Задумчиво опустился я на заветную скамейку. Сразу нахлынули воспоминания о прогулках с Олей, о нашем упорном молчании вплоть до того рокового вечера, который решил нашу судьбу. Этот вечер запомнился со всеми подробностями. Сидя одиноко, я все перебирал в памяти ее слова: «Так что же ты мне его хвалишь, разве не видишь, что люблю только тебя?» — и слова, сказанные мною Оле: «Мой совет — выходить замуж». Я мучился противоположными выводами: как будто был прав и в то же время как будто допустил какую-то ошибку. Разбирая свое поведение, ругал себя, что раньше не находил слов для разговора с любимой девушкой, просиживал с ней часами в молчании.
Вот если бы это было теперь, думал я, мы не сидели бы молча, а нашему разговору не было бы конца! Так сидел около часа, о чем только не передумал…

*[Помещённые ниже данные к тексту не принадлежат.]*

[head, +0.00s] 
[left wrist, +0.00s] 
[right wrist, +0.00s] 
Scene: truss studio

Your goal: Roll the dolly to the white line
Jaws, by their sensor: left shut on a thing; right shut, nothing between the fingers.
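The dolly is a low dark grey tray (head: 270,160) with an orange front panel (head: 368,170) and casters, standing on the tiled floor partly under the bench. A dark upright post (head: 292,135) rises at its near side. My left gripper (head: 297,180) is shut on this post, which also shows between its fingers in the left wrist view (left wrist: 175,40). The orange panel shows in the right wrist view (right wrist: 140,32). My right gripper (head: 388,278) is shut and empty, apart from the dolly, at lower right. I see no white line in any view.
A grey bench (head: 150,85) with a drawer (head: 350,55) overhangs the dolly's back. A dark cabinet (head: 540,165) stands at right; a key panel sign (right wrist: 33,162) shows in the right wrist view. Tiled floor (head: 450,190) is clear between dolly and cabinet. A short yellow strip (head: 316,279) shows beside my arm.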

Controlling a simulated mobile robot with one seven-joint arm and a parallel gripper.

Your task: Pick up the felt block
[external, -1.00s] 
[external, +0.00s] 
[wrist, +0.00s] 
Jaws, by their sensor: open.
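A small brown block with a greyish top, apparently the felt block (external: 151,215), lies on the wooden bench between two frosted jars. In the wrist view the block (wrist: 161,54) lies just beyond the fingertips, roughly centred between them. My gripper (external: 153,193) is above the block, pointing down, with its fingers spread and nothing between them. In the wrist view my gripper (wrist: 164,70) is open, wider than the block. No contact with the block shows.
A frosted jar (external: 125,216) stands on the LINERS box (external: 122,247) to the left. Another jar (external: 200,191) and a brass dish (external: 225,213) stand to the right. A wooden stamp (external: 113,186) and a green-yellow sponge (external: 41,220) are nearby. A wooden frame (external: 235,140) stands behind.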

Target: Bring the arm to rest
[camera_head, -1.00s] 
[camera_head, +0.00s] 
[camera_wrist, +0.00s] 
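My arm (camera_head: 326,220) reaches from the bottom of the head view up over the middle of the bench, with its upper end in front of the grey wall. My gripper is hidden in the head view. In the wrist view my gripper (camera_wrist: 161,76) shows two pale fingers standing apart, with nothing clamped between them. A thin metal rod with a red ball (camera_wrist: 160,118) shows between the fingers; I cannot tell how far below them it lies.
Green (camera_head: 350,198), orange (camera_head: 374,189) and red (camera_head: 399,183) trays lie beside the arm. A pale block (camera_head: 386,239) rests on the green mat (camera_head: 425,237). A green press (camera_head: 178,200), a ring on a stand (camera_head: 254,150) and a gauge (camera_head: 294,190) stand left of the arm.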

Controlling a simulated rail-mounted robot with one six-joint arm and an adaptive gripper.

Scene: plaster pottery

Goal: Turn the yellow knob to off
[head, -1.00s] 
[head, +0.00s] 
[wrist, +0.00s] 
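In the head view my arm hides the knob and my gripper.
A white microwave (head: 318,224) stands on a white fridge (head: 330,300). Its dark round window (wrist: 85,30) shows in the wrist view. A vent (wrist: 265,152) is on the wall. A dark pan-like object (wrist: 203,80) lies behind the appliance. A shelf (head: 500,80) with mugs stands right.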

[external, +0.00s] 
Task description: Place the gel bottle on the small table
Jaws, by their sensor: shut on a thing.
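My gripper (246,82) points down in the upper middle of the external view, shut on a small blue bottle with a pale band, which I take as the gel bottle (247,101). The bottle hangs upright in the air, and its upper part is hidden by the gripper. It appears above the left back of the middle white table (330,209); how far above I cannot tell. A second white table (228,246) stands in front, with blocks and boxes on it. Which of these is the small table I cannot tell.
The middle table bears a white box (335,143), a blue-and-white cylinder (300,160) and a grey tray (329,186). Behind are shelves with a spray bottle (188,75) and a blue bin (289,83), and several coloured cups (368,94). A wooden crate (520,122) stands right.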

Но… мои грустные думы были нарушены приближающимися шагами. Я оглянулся и увидел женщину с поникшей головой, медленно идущую в мою сторону. Не доходя до моей скамьи шагов десять — пятнадцать, она подняла голову и, увидев солдата в потрепанной шинели, в испуге остановилась. К своему великому удивлению и радости, в ней я узнал Олю. С криками «Оля!», «Шура!» мы бросились навстречу друг другу. В первый раз мы расцеловались. Крепко держа друг друга за руки, мы опустились на скамью, бывшую свидетельницей наших молчаливых встреч. Теперь вопросы и ответы сыпались без конца. Первыми словами Оли были: «Шура, вот ведь ты жив?» — «Да, жив, — грустно ответил я, — но война-то только начинается». С тревогой я спросил ее, как ей живется? Любит ли ее муж? Не обижает ли? Она ответила, что она уже мать, муж любит ее и ребенка, много заботится о семье, на войну его не взяли: у него обнаружился туберкулез, и он продолжает служить у прежнего хозяина. Она поинтересовалась, каким образом я попал в Шую и очутился на «нашей» скамье. Я рассказал, зачем был послан в Москву и что привело меня сюда. «А вот каким образом ты попала сюда?» Оля, смущаясь, ответила, что иногда она приходит в сад и подолгу сидит на этой скамье. «Вот и сегодня, — прибавила она, смотря на меня полными слез глазами, — вдруг потянуло сюда. Разве ты, Шура, не знаешь, что любила и люблю до сих пор только тебя?» — и горько-горько заплакала. Я утешал, вытирая ей глаза, и сам готов был рыдать. Немного придя в себя, мы, перебивая один другого, рассказывали о своих переживаниях за время разлуки, о большом желании увидеться или получить хотя бы маленькую весточку.